** START DATASET EXCERPT **

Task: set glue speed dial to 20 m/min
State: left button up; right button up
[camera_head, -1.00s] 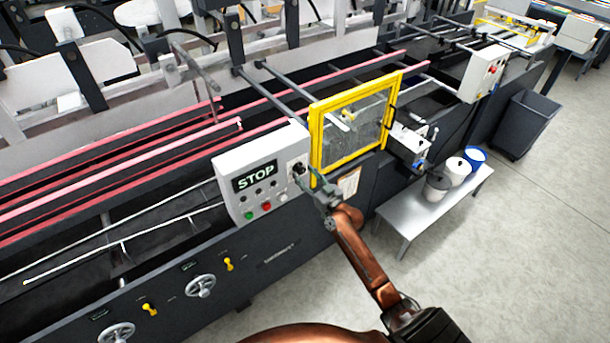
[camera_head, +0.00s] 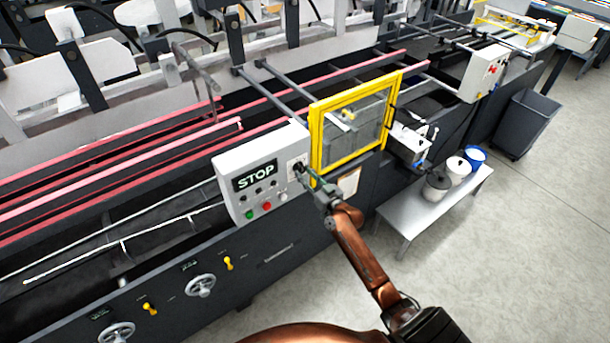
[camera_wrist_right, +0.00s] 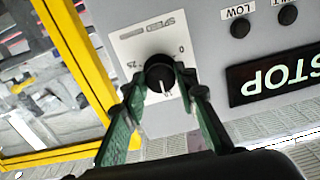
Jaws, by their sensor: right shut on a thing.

** END DATASET EXCERPT **

STATED PROBLEM>
Take the listing and print it again exactly, but without any pictures.

CORRECT RESPONSE>
Task: set glue speed dial to 20 m/min
State: left button up; right button up
[camera_head, -1.00s] 
[camera_head, +0.00s] 
[camera_wrist_right, +0.00s] 
Jaws, by their sensor: right shut on a thing.

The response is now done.